[START OF DATASET EXCERPT]

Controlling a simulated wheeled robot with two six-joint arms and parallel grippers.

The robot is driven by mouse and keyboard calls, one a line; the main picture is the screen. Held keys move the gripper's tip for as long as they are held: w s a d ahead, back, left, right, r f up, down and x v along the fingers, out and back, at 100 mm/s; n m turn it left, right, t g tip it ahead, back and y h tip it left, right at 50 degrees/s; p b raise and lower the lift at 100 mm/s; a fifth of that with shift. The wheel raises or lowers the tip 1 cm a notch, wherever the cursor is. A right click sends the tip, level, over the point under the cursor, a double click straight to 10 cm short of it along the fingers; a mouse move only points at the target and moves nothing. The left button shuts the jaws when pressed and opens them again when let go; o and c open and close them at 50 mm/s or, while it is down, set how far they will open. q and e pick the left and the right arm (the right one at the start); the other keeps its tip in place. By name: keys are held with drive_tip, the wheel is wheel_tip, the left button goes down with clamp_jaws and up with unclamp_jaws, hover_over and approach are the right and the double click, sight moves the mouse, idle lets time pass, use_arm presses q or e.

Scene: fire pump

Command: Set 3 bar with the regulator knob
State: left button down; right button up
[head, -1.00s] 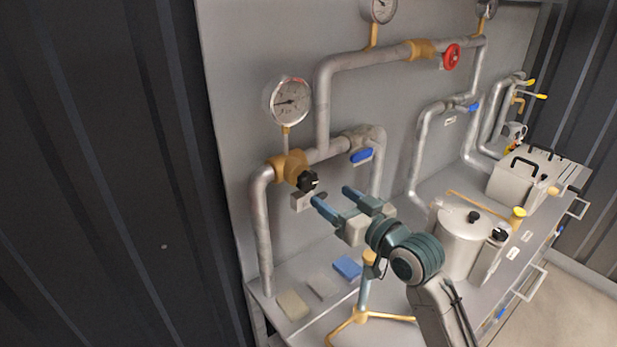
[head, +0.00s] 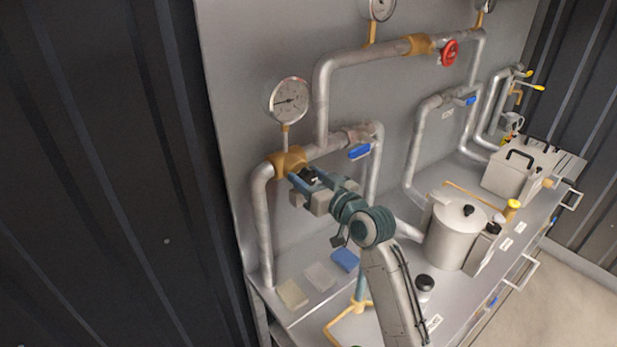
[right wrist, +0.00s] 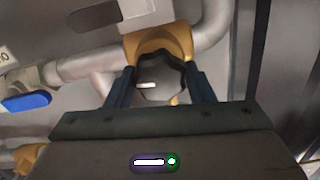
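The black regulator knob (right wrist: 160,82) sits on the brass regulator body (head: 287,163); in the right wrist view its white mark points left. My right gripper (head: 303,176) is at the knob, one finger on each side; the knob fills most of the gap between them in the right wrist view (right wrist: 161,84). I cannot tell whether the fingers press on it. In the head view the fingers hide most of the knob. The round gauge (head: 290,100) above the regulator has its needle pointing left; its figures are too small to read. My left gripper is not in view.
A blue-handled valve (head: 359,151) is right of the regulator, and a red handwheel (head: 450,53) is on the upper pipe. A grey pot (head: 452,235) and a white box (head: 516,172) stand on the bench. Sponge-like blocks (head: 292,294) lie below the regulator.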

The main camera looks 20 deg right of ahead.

[END OF DATASET EXCERPT]

## EXERCISE GOAL:
Reproduce the listing above exactly, excluding all pictures.

## RESULT FOR THIS EXERCISE:
Controlling a simulated wheeled robot with two six-joint arms and parallel grippers.

The robot is driven by mouse and keyboard calls, one a line; the main picture is the screen. Held keys move the gripper's tip for as long as they are held: w s a d ahead, back, left, right, r f up, down and x v along the fingers, out and back, at 100 mm/s; n m turn it left, right, t g tip it ahead, back and y h tip it left, right at 50 degrees/s; p b raise and lower the lift at 100 mm/s; a fifth of that with shift. The wheel raises or lowers the tip 1 cm a notch, wherever the cursor is. A right click sends the tip, level, over the point under the cursor, a double click straight to 10 cm short of it along the fingers; a mouse move only points at the target and moves nothing. The left button shuts the jaws when pressed and opens them again when let go; o and c open and close them at 50 mm/s or, while it is down, set how far they will open. q and e pick the left and the right arm (the right one at the start); the other keeps its tip in place. By name: keys are held with drive_tip, the wheel is wheel_tip, the left button goes down with clamp_jaws and up with unclamp_jaws, hover_over and approach are the right and the double click, sight moves the mouse, idle lets time pass, use_arm presses q or e.

Scene: fire pump

Command: Set 3 bar with the regulator knob
State: left button down; right button up
[head, -1.00s] 
[head, +0.00s] 
[right wrist, +0.00s] 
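The black regulator knob (right wrist: 160,82) sits on the brass regulator body (head: 287,163); in the right wrist view its white mark points left. My right gripper (head: 303,176) is at the knob, one finger on each side; the knob fills most of the gap between them in the right wrist view (right wrist: 161,84). I cannot tell whether the fingers press on it. In the head view the fingers hide most of the knob. The round gauge (head: 290,100) above the regulator has its needle pointing left; its figures are too small to read. My left gripper is not in view.
A blue-handled valve (head: 359,151) is right of the regulator, and a red handwheel (head: 450,53) is on the upper pipe. A grey pot (head: 452,235) and a white box (head: 516,172) stand on the bench. Sponge-like blocks (head: 292,294) lie below the regulator.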

The main camera looks 20 deg right of ahead.

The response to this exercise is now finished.